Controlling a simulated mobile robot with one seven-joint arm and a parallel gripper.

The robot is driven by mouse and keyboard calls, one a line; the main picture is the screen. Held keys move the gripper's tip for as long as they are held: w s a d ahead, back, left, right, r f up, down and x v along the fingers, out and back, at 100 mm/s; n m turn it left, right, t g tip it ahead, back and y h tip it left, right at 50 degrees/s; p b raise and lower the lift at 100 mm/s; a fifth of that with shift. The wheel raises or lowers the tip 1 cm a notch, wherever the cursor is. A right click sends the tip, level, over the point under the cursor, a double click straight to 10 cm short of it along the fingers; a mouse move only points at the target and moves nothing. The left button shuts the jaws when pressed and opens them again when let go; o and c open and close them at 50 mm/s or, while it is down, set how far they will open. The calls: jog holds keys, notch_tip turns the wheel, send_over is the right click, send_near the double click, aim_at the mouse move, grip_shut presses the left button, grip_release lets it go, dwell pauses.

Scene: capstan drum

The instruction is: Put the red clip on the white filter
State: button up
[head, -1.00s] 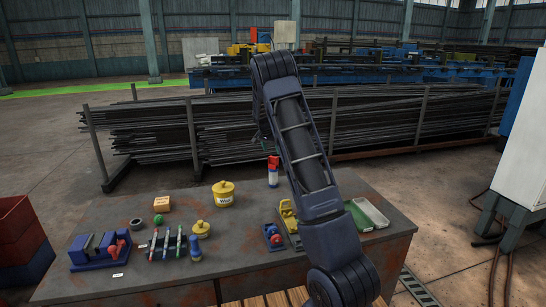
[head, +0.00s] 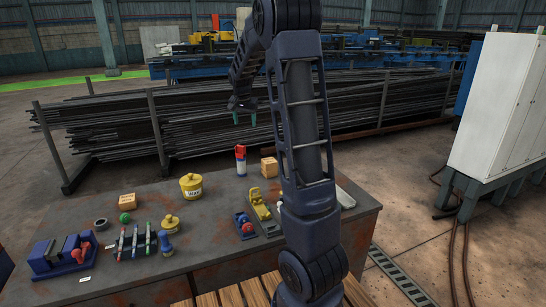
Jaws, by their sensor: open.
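I cannot single out the red clip for sure. A red piece (head: 82,251) with a rounded, clip-like shape sits at the blue vice at the table's left end. Another red part (head: 246,226) sits on a small blue block near the middle front. The white filter is not clear either; a small white object (head: 280,207) shows partly behind my arm, its shape mostly hidden. A white cylinder with a red top (head: 240,160) stands at the back of the table. My gripper (head: 244,118) is open and empty, raised in front of the bar rack, well above the table.
The grey table (head: 215,250) also bears a yellow pot (head: 191,186), a smaller yellow can (head: 170,223), a green ball (head: 125,217), a rack of pens (head: 135,242) and boxes (head: 268,167). My arm hides part of the table's right side. Bare tabletop lies around the middle.

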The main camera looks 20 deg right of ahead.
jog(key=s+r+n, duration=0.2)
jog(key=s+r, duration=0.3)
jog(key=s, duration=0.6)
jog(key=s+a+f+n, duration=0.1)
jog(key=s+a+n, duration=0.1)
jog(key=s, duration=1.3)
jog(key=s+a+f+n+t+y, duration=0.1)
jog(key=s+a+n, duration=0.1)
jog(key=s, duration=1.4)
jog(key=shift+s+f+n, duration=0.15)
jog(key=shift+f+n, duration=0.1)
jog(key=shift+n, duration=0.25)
====
## THE TASK
Search the listing above for the string "button". Copy every line that contains it.

## FINISHED TASK
The robot is driven by mouse and keyboard calls, one a line; the main picture is the screen. Held keys move the gripper's tip for as long as they are held: w s a d ahead, back, left, right, r f up, down and x v along the fingers, out and back, at 100 mm/s; n m turn it left, right, t g tip it ahead, back and y h tip it left, right at 50 degrees/s; p b raise and lower the lift at 100 mm/s; a fifth of that with shift. The wheel raises or lowers the tip 1 cm a notch, wherever the cursor is. A right click sends the tip, level, over the point under the cursor, a double click straight to 10 cm short of it along the fingers; a mouse move only points at the target and moves nothing. The left button shuts the jaws when pressed and opens them again when let go; o and c open and close them at 50 mm/s or, while it is down, set how far they will open. The calls: jog holds keys, notch_tip turns the wheel, send_over is the right click, send_near the double click, aim_at the mouse move, grip_shut presses the left button, grip_release lets it go, dwell pauses.
State: button up

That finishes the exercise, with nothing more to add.